Девушки вдруг выскочили на крыльцо, улыбающиеся, и опять скрылись. Я кинулся к зданию, но было уже поздно. Когда я поднялся на первые ступеньки лестницы - на третьем этаже хлопнула дверь. Так неожиданно оборвалось в самом начале нечто заманчивое.

Позже я заходил туда. Щупал дверные ручки в темноте и открывал одну за другой двери. Но всюду встречали меня комнаты, пахнущие медикаментами, светящиеся белизной простыней и материи. Людей нигде не было. Мне надоели эти тщетные начинания, и я вернулся в отведенное мне комендатурой помещение. Так больше я и не увидел этих двух девушек.

22.03.1945

Нет, вру! Сегодня утром, когда я собирался уезжать из города, в окнах здания увидел несколько заинтересованных женских мордашек, улыбающихся мне навстречу из операционной госпиталя (на 1 этаже). Я пошел прямо к окну, чувствуя на себе настороженные девичьи взгляды.

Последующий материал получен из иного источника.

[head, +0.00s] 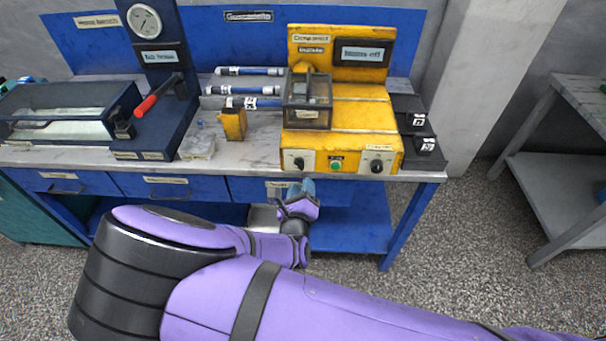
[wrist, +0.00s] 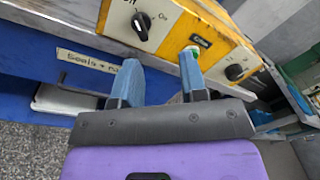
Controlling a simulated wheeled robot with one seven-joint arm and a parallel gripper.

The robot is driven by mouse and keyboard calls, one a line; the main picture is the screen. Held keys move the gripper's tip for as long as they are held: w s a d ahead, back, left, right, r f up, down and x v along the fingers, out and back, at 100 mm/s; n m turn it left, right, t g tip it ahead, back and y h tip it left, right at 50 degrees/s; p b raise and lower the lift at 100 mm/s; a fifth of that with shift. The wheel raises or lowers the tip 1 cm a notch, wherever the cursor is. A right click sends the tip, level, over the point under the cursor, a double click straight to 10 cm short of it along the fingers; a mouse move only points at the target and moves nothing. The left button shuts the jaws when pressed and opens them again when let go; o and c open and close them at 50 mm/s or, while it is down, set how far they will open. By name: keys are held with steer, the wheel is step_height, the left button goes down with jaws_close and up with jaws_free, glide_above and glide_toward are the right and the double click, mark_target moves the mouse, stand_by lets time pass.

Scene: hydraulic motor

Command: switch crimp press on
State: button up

- Это не вы вчера выглядывали из-за дверей здания?

- Да, мы.

Я рассказал, как их искал потом в доме. Мимо прошла пожилая женщина-майор и улыбнулась во весь рот нам, молодым.

Я распростился с девушками, и когда отошел - помахал им рукой. Они радостно замахали ручками, и одна даже воздушным поцелуем ознаменовала наше прощание.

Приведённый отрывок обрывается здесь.